Is there anything left I can do?

I cannot believe what a hard time I’m having with this break up. If you have seen my previous posts, the story is all there. I broke up with my boyfriend for constantly talking down to me, and being a jerk all around. So why am I so torn up about this? He is not the first (or the longest) serious relationship I have been in.
It was hard at first, because he wouldn’t speak to me. He was to “mad and betrayed to have anything to say”. So I let him do what he needed, while I’m here, crying about someone who used to be so close to me, hating me so much. But it was almost easier than, it gave me a reason to be mad.

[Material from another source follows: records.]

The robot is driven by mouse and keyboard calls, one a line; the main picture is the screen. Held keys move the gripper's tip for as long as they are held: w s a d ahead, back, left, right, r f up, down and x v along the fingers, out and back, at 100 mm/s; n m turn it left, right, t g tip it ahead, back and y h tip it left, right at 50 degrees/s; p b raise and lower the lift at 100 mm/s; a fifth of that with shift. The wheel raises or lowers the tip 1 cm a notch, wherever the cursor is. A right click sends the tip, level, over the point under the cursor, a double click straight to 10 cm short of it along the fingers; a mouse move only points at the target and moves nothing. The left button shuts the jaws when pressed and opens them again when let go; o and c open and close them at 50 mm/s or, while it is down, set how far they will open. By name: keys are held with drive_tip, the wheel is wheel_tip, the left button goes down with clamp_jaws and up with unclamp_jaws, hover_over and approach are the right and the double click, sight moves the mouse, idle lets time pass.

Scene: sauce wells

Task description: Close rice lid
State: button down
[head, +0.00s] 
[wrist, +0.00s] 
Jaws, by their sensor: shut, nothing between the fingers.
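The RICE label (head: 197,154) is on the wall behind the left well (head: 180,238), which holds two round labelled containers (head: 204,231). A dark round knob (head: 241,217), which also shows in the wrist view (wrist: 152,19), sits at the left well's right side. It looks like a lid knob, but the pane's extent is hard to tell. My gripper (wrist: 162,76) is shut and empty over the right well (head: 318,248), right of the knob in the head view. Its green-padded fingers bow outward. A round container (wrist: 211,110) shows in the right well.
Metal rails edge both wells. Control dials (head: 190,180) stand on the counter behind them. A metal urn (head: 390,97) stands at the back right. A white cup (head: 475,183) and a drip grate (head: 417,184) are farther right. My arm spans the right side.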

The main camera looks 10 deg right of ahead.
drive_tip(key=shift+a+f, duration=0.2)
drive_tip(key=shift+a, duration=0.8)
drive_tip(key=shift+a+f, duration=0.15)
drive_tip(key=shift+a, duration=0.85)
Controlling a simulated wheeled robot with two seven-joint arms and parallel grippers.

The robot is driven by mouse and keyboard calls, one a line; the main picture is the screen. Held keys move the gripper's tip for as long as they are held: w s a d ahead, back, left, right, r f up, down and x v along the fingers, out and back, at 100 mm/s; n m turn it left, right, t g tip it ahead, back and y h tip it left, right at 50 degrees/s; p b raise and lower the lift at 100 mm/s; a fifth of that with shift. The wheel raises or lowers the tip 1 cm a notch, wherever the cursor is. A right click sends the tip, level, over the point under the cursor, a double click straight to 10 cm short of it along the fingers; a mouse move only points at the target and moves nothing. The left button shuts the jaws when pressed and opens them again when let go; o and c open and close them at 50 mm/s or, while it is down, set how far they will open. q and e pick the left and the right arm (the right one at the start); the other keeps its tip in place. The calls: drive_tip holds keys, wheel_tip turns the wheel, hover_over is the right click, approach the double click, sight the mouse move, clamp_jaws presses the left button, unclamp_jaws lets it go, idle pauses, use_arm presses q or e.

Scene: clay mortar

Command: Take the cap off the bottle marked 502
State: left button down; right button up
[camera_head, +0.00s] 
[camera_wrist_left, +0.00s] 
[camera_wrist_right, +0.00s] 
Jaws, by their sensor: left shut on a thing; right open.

Then he was a nice guy, called again,  apologizing, saying he knew it was the way he acted that made things end.Thats he is sorry, and he wishes me the best.  We decided not to speak again, but keep each other numbers in case of emergencies.
I feel like I have gotten all the closure I deserve...but I’m still a wreck. I cry A LOT. I guess it’s mostly hard for me because for a long I pictured myself having a future with him. It’s hard to just let that all go. There was so much good. I had never felt so strongly, so much passion for anyone.  
I’ve been trying to help myself out by keeping busy. I got out of the state for a couple days to go visit friends. I have been getting up in the morning and going for a runs. It all helps just a little, but I’m worried not enough. I guess I’m just scared that this relationship wrecked me so much, I won’t be able to let anyone in again. I’m afraid I won’t find myself loving anyone like I loved him.
I can’t stop thinking about him. Even though my decision was clearly for the best. I feel like I’m going crazy. I’m up one minute and down the next. Every day is hard.
I feel like I have done everything im supposed to do to get over someone. Grieve , get out ,keep busy, cut off communication.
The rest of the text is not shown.